Cheesy Soups Satisfy in Winter - Cheese Connoisseur (2024)

Decadent and delicious, soups made of cheese warm up the soul.

On a blustery winter’s day, few things are more satisfying than a steaming bowl of soup—and cheese can play a minor or starring role in whatever you happen to put on the table. Besides adding flavor, cheese can add texture and visual interest to a soup. Who hasn’t felt their eyes widen when they saw a piece of broiled cheesy bread or crumbles of cheese in their bowl?

According to Evan Topel, corporate executive chef for Monroe, WI-based Emmi Roth, there are seven different classifications of soups. The three most common are thick, broth and specialty.

Thick soups are a very common choice when a cook wants to make cheese the major focus of a dish. Examples of thick soups are bisque, chowder, puréed tomato and thickened broth (also called velouté, which is one of five French mother sauces).

Growing up, Destination Kohler executive chef Matt Bauer’s favorite cheesy soup was broccoli cheddar. “Beer cheese soup is a great and versatile soup that can be enjoyed on its own or used as a dip for soft pretzels or nachos,” he adds.

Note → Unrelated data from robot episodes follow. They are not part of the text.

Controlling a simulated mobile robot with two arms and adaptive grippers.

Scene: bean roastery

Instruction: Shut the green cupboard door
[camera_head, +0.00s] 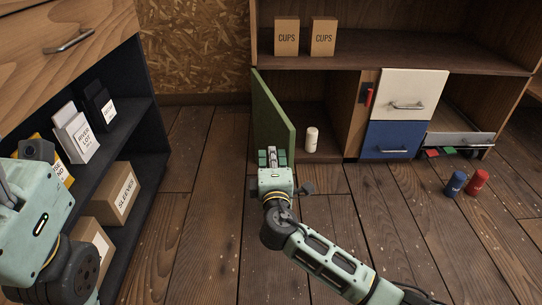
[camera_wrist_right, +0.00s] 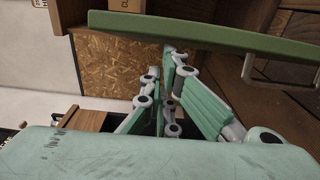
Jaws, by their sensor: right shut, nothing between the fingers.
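The green cupboard door (camera_head: 272,112) stands open, swung out from the left side of the low cupboard compartment, with its outer face to the left. My right gripper (camera_head: 271,155) is shut and empty at the lower front part of that outer face. In the right wrist view the door (camera_wrist_right: 215,35) runs across the top, beyond my fingers (camera_wrist_right: 178,75). A pale metal handle (camera_wrist_right: 248,68) shows on it to the right of the fingers. I cannot tell whether the fingers touch the door. My left arm shows at the left edge; its gripper is out of view.
A white canister (camera_head: 312,140) stands inside the open compartment. A white drawer (camera_head: 420,88) and a blue drawer (camera_head: 390,140) are to its right. Blue (camera_head: 455,183) and red (camera_head: 477,182) canisters stand on the floor. A black shelf (camera_head: 140,130) is at left. Floor left of the door is clear.

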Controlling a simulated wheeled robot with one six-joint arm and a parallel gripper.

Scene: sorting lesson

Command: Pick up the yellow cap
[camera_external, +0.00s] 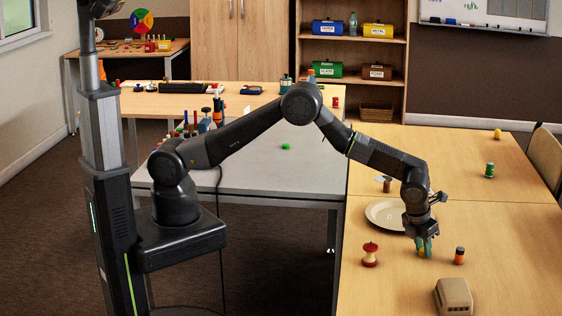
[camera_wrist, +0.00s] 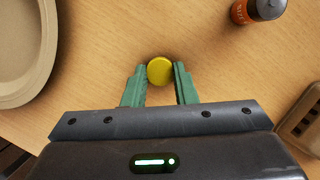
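The yellow cap (camera_wrist: 160,71) is a small round disc on the wooden table in the wrist view. It lies between the tips of the two green fingers of my gripper (camera_wrist: 158,80). The left fingertip is very close to the cap or touching it; a narrow gap shows on the right. The fingers are spread apart, and I cannot see a firm grip. In the external view my gripper (camera_external: 424,249) points down at the table, in front of the plate, and the cap is hidden there.
A plate (camera_external: 374,213) stands just behind my gripper. A beige box (camera_external: 454,295) stands nearer the front. Table to the right is mostly clear.

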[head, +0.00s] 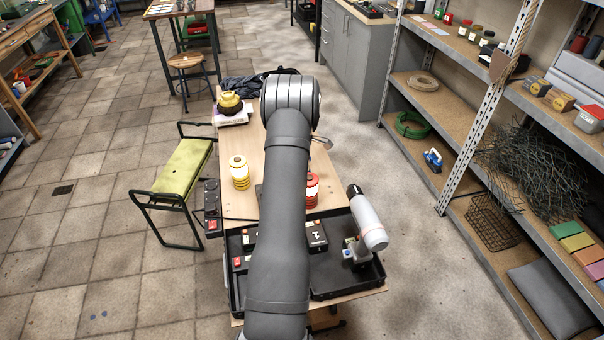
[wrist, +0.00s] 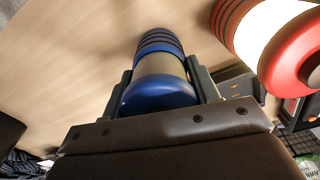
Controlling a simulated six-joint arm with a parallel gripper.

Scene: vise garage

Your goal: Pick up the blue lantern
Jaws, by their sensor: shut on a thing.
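I cannot tell whether the lantern touches the wooden tabletop. In the head view my own arm hides the lantern and the gripper.
A red lantern (wrist: 278,40) stands close right of my gripper; it also shows in the head view (head: 312,190). A yellow lantern (head: 239,173) stands left on the table (head: 232,205). A black tray (head: 335,291) with boxes lies at the near end.

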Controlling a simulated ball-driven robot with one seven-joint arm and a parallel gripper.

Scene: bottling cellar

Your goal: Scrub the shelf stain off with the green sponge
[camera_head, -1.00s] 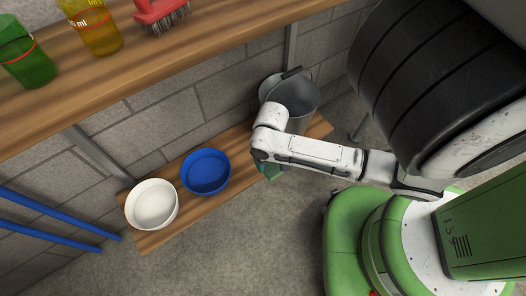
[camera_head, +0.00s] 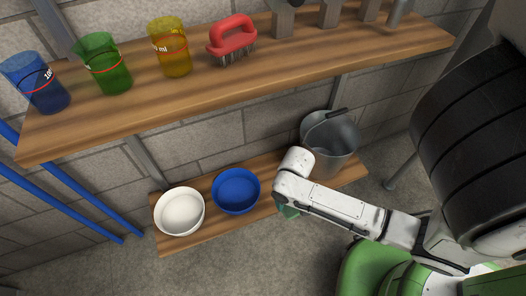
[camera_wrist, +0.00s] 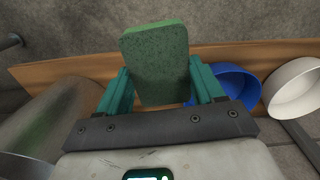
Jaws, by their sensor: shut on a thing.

Mary Quicke, managing director of Quicke’s, a family-owned cheese company in Devon, England, points to cauliflower and Alpine-style cheese or Stilton and broccoli as a few examples of thick soups. Beet soup finished with Persian feta is another option for someone seeking a less traditional option.

Thick soups are often made on the stovetop then blended. While it’s possible to make the soup and transfer it to a blender in batches for puréeing, an immersion blender will work better and lower the chances of accidents.

As the name implies, broth-based soups have chicken, vegetable or another kind of broth as a main component. “Broth soups often require something for the cheese to cling to or float on,” Topel nots. “Probably the most famous is French onion that floats cheese on a crouton.” Beef barley soup with blue cheese toast points is another classic choice.

Quicke’s favorite broth soup contains rough-chopped celeriac and potatoes and has a generous heap of Quicke’s Mature Cheddar grated on the top. Ham hock and black kale sprinkled with some Pecorino and bean soup smothered in Grana Padano are other options she singled out.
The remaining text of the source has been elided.